Der Bund muss seine politische Verantwortung
für den grenzüberschreitenden
Fernverkehr endlich wahrnehmen. Dazu
gehört auch die Beseitigung aller bürokratischen
Hemmnisse und Engpässe des
grenzüberschreitenden Verkehrs, die die
Konkurrenzfähigkeit der Bahn verhindern.
Der Personenverkehr zwischen Deutschland
und Polen wächst. Aber der Anteil der
klimafreundlichen Schiene liegt nur bei 2 bis
3 Prozent.
Die Rekordfahrt am 15. Juli
Um 9.37 Uhr verließ der Sonderzug Berlin
Ostkreuz. Bereits um 13.08 Uhr wurde der
Breslauer Hauptbahnhof erreicht, wo weitere
polnische Gäste zustiegen, u. a. Marek Dyduch,
stellvertretender Parlamentspräsident
des Sejmik von Niederschlesien. In Oppeln
hatten die dortigen Sozialdemokraten einen
Empfang am Bahnsteig bei der Ankunft
um 13.58 Uhr organisiert. Auch Angehörige
der deutschen Minderheit und Vertreter von
Presse und Fernsehen waren dabei. In der
Wojewodschaft Opolskie gibt es traditionell
familiäre und kulturelle Verbindungen nach
Deutschland. Daher gab es auch hier zahlreiche
Proteste gegen die Einstellung des
Eurocity Wawel zwischen Berlin und Breslau
im Dezember 2014.
Bemerkenswert sind die Fahrzeiten auch
deshalb, weil sie tagsüber unter schwierigen
betrieblichen Bedingungen realisiert
werden konnten: Sonderzüge haben bei
der Trassenvergabe eine niedrigere Priorität,
und es musste der Engpass der im Abschnitt
Lübbenau—Cottbus—Horka eingleisigen
„Görlitzer Bahn“ durchfahren werden, wo
es durch den Ein-Stunden-Takt im Regionalverkehr
und umgeleitete Güterzüge zu
Kreuzungs- und Abstandshalten kam. Planmäßige
Halte gab es in Cottbus, Kohlfurt
(Węgliniec) (6 Minuten), Liegnitz (Legnica)
und Breslau. Insgesamt wurden die Bedingungen
eines Interregio-Expresses realistisch
„simuliert“.
Erste Rekordfahrt 2016
Bereits am 16. Juli 2016 konnte bei einer ähnlichen
Sonderzugfahrt demonstriert werden,
dass ein Laufweg über Görlitz trotz des Umwegs
gegenüber dem Laufweg des Kulturzuges
über Forst eine attraktivere Fahrzeit
von 3 Stunden 52 Minuten von Berlin nach
Breslau ermöglicht (siehe SIGNAL 5/2016).

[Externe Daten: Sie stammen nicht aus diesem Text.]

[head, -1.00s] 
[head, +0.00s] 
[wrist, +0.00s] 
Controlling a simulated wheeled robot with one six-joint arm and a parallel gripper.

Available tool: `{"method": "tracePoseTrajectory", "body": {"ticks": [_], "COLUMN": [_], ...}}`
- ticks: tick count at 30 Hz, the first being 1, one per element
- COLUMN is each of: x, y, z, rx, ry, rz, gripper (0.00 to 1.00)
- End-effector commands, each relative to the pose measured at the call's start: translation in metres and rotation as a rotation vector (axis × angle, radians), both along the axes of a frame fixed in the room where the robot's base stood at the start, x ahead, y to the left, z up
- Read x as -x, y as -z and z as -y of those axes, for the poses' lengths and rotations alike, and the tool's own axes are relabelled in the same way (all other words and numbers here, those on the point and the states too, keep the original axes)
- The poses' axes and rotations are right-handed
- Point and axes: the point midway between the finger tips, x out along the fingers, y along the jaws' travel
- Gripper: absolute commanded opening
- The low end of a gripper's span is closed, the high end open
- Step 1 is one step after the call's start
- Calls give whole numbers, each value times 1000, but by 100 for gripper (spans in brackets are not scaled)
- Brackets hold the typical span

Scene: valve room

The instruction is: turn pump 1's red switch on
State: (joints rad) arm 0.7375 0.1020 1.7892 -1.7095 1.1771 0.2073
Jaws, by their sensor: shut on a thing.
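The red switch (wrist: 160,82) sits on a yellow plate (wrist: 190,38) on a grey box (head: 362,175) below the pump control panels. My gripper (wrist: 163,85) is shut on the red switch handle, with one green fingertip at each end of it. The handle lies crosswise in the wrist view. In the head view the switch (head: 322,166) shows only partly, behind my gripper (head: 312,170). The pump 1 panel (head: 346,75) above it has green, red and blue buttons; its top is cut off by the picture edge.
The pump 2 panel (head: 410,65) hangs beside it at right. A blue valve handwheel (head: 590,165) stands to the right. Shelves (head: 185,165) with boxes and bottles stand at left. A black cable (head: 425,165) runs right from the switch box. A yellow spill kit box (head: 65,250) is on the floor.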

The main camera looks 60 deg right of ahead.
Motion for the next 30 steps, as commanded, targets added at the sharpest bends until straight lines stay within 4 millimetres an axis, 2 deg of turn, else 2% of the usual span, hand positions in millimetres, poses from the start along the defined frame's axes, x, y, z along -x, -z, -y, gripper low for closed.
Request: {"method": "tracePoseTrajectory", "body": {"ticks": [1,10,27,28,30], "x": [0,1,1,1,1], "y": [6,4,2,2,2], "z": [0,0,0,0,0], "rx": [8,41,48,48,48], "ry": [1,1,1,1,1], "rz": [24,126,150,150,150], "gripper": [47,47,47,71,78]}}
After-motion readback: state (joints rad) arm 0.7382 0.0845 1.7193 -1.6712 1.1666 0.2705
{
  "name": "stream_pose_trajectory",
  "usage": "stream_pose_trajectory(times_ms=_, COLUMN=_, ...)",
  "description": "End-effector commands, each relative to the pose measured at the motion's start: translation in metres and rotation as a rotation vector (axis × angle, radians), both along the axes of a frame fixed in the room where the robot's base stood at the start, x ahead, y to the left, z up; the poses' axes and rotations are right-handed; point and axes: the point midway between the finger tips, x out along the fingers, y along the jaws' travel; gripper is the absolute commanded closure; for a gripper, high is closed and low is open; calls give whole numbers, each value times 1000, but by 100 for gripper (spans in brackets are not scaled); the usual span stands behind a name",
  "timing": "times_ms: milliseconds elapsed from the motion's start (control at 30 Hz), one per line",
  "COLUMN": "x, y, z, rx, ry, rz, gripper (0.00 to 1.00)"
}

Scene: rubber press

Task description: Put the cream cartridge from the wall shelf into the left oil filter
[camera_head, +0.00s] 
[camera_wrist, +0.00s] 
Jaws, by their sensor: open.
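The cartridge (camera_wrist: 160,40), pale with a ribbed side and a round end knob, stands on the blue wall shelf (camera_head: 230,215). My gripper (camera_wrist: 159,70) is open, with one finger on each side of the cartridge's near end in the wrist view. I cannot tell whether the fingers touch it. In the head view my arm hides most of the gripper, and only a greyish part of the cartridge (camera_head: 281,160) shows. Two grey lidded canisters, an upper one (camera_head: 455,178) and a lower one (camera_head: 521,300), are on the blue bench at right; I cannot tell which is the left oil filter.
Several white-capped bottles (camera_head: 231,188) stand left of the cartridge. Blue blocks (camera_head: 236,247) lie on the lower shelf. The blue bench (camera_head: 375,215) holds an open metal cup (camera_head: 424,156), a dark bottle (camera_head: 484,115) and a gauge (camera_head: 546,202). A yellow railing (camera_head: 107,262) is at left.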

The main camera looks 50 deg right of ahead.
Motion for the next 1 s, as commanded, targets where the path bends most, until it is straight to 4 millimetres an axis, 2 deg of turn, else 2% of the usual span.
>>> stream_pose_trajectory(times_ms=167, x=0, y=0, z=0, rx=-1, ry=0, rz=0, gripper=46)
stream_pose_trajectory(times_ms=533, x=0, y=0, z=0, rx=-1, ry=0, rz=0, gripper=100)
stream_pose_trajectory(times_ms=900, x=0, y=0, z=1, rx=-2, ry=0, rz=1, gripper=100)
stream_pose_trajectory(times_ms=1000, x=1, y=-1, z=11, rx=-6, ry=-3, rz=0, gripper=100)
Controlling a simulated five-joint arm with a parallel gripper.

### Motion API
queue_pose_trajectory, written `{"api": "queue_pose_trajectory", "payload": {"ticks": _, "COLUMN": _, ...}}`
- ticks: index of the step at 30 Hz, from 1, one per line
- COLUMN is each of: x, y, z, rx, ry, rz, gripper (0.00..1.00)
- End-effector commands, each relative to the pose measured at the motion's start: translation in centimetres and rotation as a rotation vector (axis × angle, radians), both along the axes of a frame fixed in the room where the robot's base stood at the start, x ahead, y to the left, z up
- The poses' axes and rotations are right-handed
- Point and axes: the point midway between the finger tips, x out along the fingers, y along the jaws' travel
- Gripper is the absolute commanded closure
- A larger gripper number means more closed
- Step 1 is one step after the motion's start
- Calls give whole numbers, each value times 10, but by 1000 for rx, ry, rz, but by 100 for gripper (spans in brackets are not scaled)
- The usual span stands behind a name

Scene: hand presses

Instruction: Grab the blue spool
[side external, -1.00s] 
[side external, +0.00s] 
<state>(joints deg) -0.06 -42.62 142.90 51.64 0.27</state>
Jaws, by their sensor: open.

Seit Dezember 2016 steht die Verbindungskurve
von Horka (die Verbindung
von der Görlitzer Bahn auf die „Niederschlesische
Magistrale“) zur Verfügung. Sie
bietet eine Abkürzung zum Knotenpunkt
Kohlfurt. Ab hier bis Oppeln steht auf polnischer
Seite eine moderne zweigleisige
elektrifizierte Bahnstrecke zur Verfügung.
Diese ist fast durchgehend mit 160 km/h
befahrbar. Sie wird derzeit mit dem europäischen
Zugsicherungssystem ETCS ausgestattet.
Es gibt sogar einen Zwei-Gleis-Wechselbetrieb, daher sind „fliegende
Überholungen“ möglich.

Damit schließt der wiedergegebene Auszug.